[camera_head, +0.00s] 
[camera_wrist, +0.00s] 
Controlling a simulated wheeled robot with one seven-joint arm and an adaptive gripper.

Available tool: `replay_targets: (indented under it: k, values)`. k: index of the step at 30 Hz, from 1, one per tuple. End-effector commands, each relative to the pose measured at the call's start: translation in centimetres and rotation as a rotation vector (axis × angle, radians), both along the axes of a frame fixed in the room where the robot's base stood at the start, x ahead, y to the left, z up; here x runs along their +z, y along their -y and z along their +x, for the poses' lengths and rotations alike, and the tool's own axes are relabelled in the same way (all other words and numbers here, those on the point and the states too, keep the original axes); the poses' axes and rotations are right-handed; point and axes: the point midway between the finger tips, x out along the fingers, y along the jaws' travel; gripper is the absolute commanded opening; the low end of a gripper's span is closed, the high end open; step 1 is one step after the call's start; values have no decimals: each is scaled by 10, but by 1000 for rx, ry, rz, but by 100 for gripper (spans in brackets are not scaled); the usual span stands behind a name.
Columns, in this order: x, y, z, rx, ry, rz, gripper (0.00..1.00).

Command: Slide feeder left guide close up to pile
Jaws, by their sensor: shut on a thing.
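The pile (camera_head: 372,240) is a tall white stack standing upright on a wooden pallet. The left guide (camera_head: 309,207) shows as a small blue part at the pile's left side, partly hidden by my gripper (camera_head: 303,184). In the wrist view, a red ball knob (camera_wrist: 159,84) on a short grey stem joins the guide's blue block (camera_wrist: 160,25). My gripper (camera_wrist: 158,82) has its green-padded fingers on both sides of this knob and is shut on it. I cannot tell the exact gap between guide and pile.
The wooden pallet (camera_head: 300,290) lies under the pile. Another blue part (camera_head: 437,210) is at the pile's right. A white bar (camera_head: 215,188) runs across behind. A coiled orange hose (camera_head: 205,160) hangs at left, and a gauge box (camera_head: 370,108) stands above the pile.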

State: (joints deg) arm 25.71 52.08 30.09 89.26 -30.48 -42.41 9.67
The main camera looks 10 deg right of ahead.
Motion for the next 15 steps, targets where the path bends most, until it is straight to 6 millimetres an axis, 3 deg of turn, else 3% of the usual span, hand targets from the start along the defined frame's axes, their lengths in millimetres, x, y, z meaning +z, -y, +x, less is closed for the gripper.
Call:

=======

→ **Exercise description**: Hand back the material above in full, exactly as written.

→ **Solution to this exercise**:
[camera_head, +0.00s] 
[camera_wrist, +0.00s] 
Controlling a simulated wheeled robot with one seven-joint arm and an adaptive gripper.

Available tool: `replay_targets: (indented under it: k, values)`. k: index of the step at 30 Hz, from 1, one per tuple. End-effector commands, each relative to the pose measured at the call's start: translation in centimetres and rotation as a rotation vector (axis × angle, radians), both along the axes of a frame fixed in the room where the robot's base stood at the start, x ahead, y to the left, z up; here x runs along their +z, y along their -y and z along their +x, for the poses' lengths and rotations alike, and the tool's own axes are relabelled in the same way (all other words and numbers here, those on the point and the states too, keep the original axes); the poses' axes and rotations are right-handed; point and axes: the point midway between the finger tips, x out along the fingers, y along the jaws' travel; gripper is the absolute commanded opening; the low end of a gripper's span is closed, the high end open; step 1 is one step after the call's start; values have no decimals: each is scaled by 10, but by 1000 for rx, ry, rz, but by 100 for gripper (spans in brackets are not scaled); the usual span stands behind a name.
Columns, in this order: x, y, z, rx, ry, rz, gripper (0.00..1.00).

Command: Slide feeder left guide close up to pile
Jaws, by their sensor: shut on a thing.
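The pile (camera_head: 372,240) is a tall white stack standing upright on a wooden pallet. The left guide (camera_head: 309,207) shows as a small blue part at the pile's left side, partly hidden by my gripper (camera_head: 303,184). In the wrist view, a red ball knob (camera_wrist: 159,84) on a short grey stem joins the guide's blue block (camera_wrist: 160,25). My gripper (camera_wrist: 158,82) has its green-padded fingers on both sides of this knob and is shut on it. I cannot tell the exact gap between guide and pile.
The wooden pallet (camera_head: 300,290) lies under the pile. Another blue part (camera_head: 437,210) is at the pile's right. A white bar (camera_head: 215,188) runs across behind. A coiled orange hose (camera_head: 205,160) hangs at left, and a gauge box (camera_head: 370,108) stands above the pile.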

State: (joints deg) arm 25.71 52.08 30.09 89.26 -30.48 -42.41 9.67
The main camera looks 10 deg right of ahead.
Motion for the next 15 steps, targets where the path bends most, until it is straight to 6 millimetres an axis, 3 deg of turn, else 3% of the usual span, hand targets from the start along the defined frame's axes, their lengths in millimetres, x, y, z meaning +z, -y, +x, less is closed for the gripper.
Call:

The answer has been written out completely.